Many investors have been left confused over how far the benchmark KOSPI rally would go amid sharply conflicting market views for next year, with forecasts from major brokerages differing by as much as 3,000 points, market watchers said Tuesday.
The wide difference highlights uncertainty over the global and Korean economies, calling into question the motives of the brokerages, whose profits are tied closely to retail investors’ equity trading volume.
Also doubtful is their credibility, since many said in their 2024 year-end forecasts that the KOSPI this year could be limited to less than 3,000 points.
KB Securities is forecasting the highest figure of 7,500 points, based on the government’s financial market reform efforts, tax revisions and semiconductor supercycle, whereas Kiwoom Securities sees the index being limited to 4,500, hamstrung by global inflation risks and trade tensions.
KB said in a report that the current bullish market sentiment was similar to the early stage of an extended market boom in 1984, when the combination of low interest rates, a weak dollar and low oil prices boosted the equity market.
“This is not just a short-term rebound. It could be the start of a decades-long bull market,” the report said. “Strong corporate earnings and cheap valuations remain attractive to foreign investors, likely to keep bringing them to the Korean stock market.”
The report pointed to the KOSPI’s price-to-book ratio currently standing at just 1.4, far below the global average of 3.5, an indication of wild undervaluation.
“The previous months of rally notwithstanding, the Korean market remains undervalued,” the report said. “We expect the KOSPI to continue to be a major long-term investment source in the months to come.”
However, Kiwoom said the months of strong performance could be instantly derailed by geopolitical uncertainty.

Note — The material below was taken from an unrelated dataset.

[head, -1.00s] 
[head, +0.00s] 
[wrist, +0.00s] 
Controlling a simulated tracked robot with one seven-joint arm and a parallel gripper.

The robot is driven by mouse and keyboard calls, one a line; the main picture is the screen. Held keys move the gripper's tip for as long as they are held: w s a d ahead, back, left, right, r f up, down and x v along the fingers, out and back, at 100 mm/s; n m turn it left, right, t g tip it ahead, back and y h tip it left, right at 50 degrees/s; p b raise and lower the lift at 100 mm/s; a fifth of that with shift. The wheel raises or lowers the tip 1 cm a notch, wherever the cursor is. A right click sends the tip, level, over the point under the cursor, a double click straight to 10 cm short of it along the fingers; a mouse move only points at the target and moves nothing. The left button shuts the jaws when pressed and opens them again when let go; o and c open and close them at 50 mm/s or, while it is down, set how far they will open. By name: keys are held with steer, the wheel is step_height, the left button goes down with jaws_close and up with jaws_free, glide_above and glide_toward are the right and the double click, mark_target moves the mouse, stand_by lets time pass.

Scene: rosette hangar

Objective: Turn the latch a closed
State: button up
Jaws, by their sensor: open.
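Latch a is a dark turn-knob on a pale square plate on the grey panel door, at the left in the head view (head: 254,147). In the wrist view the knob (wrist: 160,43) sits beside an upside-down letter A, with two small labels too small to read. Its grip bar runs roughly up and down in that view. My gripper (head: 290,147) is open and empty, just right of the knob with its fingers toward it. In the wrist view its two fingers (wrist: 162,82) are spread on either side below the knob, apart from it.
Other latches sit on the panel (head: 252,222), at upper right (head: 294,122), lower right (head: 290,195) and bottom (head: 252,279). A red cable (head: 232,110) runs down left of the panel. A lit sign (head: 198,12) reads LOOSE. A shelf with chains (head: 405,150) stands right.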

“The rally has been sustained largely by semiconductor shares. External shocks such as higher commodity prices, renewed tariffs uncertainties and supply disruptions could wipe out investor sentiment.”
More concerning, it added, is the deepening polarization within the listed firms, as indicated by government policies prioritizing semiconductors and artificial intelligence industries as the chief beneficiaries of state-driven investments and growth strategies.
Traditional manufacturing sectors, on the other hand, are likely to remain sluggish, with little prospect strong earnings leading to share price increases.